Property Values – And Taxes – Set To Rise Again This Year In Fort Bend Despite Dismal Market

Fort Bend County landowners – many of whom were irate over appraisals and property taxes that shot up in 2008 despite a dismal national real estate market – need to get ready for more of the same this year.

Fort Bend County Judge Bob Hebert said “preliminary numbers” he saw in a recent report from the Houston Association of Realtors showed home prices in Fort Bend are up 7% to 8%, and he anticipates total property value in the county, as of Jan. 1, 2009, could have increased by 8% to 10% over the previous year.

The implication is that appraisals by the Fort Bend County Central Appraisal District could be expected to rise by a like amount, causing property taxes to float up along with them.

That might be good news for county and city governments and school districts, all of which receive the bulk of their revenue from property taxes.

But it isn’t likely to sit well with property owners, whose tax bill climbed an average of 13% on the residential side and a whopping 30% on the commercial side in 2008, during the start of a major recession.

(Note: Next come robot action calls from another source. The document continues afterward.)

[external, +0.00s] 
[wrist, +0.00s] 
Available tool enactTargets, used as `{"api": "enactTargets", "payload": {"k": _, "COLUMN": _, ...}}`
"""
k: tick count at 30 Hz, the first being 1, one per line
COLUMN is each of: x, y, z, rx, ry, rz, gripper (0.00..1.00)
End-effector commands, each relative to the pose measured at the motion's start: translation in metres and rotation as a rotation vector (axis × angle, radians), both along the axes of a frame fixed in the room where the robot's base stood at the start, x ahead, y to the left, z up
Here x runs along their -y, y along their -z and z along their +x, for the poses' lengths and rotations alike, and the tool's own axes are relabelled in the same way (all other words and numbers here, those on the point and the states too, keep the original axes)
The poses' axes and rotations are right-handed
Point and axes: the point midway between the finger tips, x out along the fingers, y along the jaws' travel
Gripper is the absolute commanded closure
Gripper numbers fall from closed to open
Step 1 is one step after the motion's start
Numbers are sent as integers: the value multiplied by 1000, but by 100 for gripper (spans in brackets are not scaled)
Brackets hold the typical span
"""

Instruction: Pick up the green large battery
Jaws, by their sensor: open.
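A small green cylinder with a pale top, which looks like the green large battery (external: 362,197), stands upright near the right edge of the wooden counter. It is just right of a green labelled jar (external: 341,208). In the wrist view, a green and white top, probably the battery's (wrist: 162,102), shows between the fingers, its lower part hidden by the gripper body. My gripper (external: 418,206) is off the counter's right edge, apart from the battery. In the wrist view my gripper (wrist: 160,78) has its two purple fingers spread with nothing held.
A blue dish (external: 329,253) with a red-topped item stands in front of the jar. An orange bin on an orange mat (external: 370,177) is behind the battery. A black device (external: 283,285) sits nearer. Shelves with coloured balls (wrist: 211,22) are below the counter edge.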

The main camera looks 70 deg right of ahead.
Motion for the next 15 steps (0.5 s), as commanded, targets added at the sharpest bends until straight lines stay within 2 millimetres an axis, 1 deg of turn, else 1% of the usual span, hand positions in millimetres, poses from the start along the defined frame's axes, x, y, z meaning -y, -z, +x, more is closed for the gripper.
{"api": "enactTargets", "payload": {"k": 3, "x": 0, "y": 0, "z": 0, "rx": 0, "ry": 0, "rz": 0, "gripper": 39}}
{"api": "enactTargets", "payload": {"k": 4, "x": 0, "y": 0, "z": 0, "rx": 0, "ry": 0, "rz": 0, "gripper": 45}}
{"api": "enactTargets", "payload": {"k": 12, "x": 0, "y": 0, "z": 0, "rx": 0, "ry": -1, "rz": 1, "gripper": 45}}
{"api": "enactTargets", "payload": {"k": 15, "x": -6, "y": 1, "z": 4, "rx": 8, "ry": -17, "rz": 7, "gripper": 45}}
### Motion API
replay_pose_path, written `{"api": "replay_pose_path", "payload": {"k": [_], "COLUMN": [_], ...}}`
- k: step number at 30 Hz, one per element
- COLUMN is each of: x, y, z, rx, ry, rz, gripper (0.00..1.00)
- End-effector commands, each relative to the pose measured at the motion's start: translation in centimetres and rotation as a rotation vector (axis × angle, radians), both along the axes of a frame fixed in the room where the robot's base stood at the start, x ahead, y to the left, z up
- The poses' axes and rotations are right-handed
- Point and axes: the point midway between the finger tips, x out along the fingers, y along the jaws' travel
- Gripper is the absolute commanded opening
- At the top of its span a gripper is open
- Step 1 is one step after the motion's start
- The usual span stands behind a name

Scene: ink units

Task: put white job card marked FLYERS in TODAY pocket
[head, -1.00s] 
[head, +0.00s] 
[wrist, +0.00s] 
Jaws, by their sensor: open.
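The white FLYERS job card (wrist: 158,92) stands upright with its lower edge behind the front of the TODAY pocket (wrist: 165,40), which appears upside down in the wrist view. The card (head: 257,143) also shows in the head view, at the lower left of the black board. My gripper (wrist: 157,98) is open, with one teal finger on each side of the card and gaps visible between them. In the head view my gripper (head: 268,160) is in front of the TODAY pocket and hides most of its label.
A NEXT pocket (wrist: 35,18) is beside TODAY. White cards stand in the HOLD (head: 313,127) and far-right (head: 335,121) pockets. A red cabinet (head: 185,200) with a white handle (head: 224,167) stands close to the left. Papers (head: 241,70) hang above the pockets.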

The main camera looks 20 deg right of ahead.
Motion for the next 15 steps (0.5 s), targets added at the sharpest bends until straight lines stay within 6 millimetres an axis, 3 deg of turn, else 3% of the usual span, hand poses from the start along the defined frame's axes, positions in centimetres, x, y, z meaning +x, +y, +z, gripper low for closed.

“We’re not going to be in the 12% to 13% range,” like 2008, Hebert said Wednesday. However, “we’re going to have good values this year.”

While the HAR numbers the judge referred to indicate home prices in the county were up as of Jan. 1, 2009, that information seems to conflict with real estate data compiled by the Texas A & M University Real Estate Center.

TAMU figures show that the average price for a home sold in Fort Bend County in January 2008 was $205,200. The average sales price for a home sold in the county during January 2009 was $190,900. That represents a drop of $14,300 – or about a 7% decline.

Similarly, the median price of a Fort Bend County home sold in January 2008 was $171,200, while the median price in January 2009 was $160,900 – more than $10,000 less, according to the TAMU figures.

And in Houston, according to HAR’s own numbers, the average sales price for a single-family home sold in January 2009 – $164,922 – dropped 12.8% from January 2008, when the average price was $189,143.

3 Comments

  1. DennisN says:

    Ben – I’m not sure HAR has an interest in keeping prices high, as obvious as that might seem to some. Sales prices are sales prices, reflective of market value. But maybe you think HAR is part of the grand conspiracy to raise taxes too. Are individual real estate agents lying to themselves and to their colleagues when they report the actual sales price of a property? If you have some actual, you know, evidence of such a thing, I for one (and probably the Texas Attorney General ) would like to see it.

  2. William T Fisher says:

    I would like to go on the record offering to sell my house to Fort Bend County or any other interested parties for the new appraised value when the new numbers come out.

    There is no way I could sell my house for what they say it is worth on the open market and that is a fact.

    Perhaps the only way to keep these folks honest is to force them to put their money where their mouth’s are!

  3. ben wagner says:

    its easier to tax than to tighten the belt. I think its terrible that in these economic down times they are thinking of raising taxes.